Good day, all, I'm running into a problem with the sa-blacklist content I host at http://www.stearns.org/sa-blacklist/ . The box (*) is hosted at pa.net, a colo facility once employing a good friend. A new guy was going over the bandwidth stats and noticed that that machine hogs the available bandwidth on its ethernet segment for a few minutes after each hour as people download the sa-blacklist. I asked him what kind of bandwidth he'd ideally like that system to use, and how much I'm using at the moment. I should be using around 10G/month. I'm currently using 1TB/month. Oops. I'm not in imminent danger of being kicked off their cable, but both they and I agree that I need to do something differently. I could put another physical box at another ISP with unlimited bandwidth, but I'm already paying around $1500/year to host the site, and am reluctant to double that. Because that box hosts 27 virtual machines, moving it is a project that would need a few months of lead time to arrange, and would be a nightmare in itself.
It would be great if someone already has enough bandwidth to host the content on a different cable, but I think people with a terabyte/month to spare may be rare. *smile* If you've got some bandwidth you could share, would you consider doing round-robin with me with the content? 10 sites spreading the load would have 100GB/month, or an average of about 300 kilobits/sec. 20 sites sould be half that each, and so on. I'd need to upload content via rsync over ssh. The actual content is published via web, rsync, and ftp, although I could easily set up www.sa-blacklist.stearns.org for the sites willing to share over http, rsync.sa-blacklist.stearns.org, for the sites willing to share over rsync, and ftp.sa-blacklist.stearns.org.
If you can spare some bandwidth, please respond. Let me know what you can spare in average kilobits/sec. That way, if only 10 people respond and one of them can provide 100 kilobits/sec, I'll know not to include that person in the mirror until I can get 30 people.

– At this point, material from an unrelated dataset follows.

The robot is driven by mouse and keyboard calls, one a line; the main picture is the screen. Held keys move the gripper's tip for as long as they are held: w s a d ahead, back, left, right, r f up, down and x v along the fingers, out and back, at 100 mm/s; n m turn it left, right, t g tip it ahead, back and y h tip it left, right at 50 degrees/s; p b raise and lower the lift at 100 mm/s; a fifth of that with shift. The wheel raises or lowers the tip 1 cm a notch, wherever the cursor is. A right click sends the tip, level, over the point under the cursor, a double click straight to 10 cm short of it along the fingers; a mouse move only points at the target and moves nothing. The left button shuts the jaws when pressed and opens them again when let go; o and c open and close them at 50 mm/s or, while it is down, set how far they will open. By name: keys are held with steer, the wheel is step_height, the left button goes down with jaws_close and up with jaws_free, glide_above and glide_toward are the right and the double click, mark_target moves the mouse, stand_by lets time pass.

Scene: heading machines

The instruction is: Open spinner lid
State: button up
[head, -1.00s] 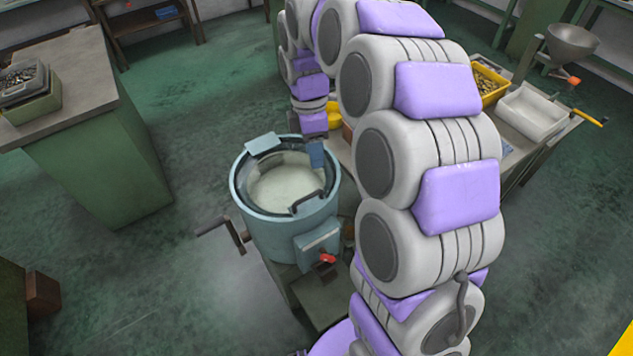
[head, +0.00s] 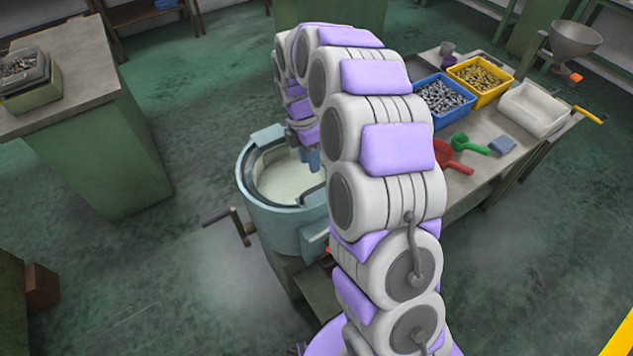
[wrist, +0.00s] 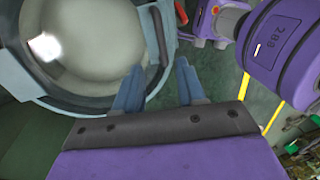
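The spinner is a pale blue round drum (head: 285,225) left of my arm in the head view. Its clear round lid (head: 283,180) lies over the pale bowl and looks closed. It also fills the upper left of the wrist view (wrist: 85,40). A dark curved handle (wrist: 163,38) sits at the lid's edge. My gripper (wrist: 158,65) has its two blue fingers apart, with the handle's near end about between their tips. I cannot tell if they touch it. In the head view my gripper (head: 311,160) is at the drum's right rim, partly hidden by my arm.
A crank (head: 237,225) sticks out left of the drum. A bench on the right holds a blue bin (head: 443,95), a yellow bin (head: 480,78), a white tray (head: 533,108) and red and green scoops. A green cabinet (head: 95,165) stands left, with open floor between.

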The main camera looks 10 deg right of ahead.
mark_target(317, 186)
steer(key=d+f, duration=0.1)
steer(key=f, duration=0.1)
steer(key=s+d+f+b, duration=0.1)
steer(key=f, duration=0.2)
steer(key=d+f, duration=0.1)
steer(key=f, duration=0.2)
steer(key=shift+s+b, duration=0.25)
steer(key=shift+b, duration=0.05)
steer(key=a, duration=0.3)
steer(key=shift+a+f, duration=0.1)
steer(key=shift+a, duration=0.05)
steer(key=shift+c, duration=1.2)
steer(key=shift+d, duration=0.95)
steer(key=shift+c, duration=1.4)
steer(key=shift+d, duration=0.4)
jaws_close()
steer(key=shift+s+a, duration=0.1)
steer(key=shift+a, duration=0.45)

If you can take part, I'd be forever grateful. *sincere smile* Cheers, - Bill
* http://www.stearns.org/slartibartfast/uml-coop.current.html
--------------------------------------------------------------------------- (Referring to the 32 bit system that feeds out files for kernel.org) "We learned that the Linux load average rolls over at 1024. And we actually found this out empirically." -- Peter Anvin -------------------------------------------------------------------------- William Stearns (wstearns@pobox.com). Mason, Buildkernel, freedups, p0f, rsync-backup, ssh-keyinstall, dns-check, more at: http://www.stearns.org --------------------------------------------------------------------------
On Thursday, September 15, 2005, 2:28:54 PM, William Stearns wrote:
Good day, all, I'm running into a problem with the sa-blacklist content I host at http://www.stearns.org/sa-blacklist/ . The box (*) is hosted at pa.net, a colo facility once employing a good friend. A new guy was going over the bandwidth stats and noticed that that machine hogs the available bandwidth on its ethernet segment for a few minutes after each hour as people download the sa-blacklist.
Hi Bill, A couple suggestions:
1. Try to get people to grab the file at different times, not all at the same time of the hour.
2. Get people to use ws.surbl.org instead. It's mostly the same data, but more distributed and smaller in memory and file.
Jeff C. -- Don't harm innocent bystanders.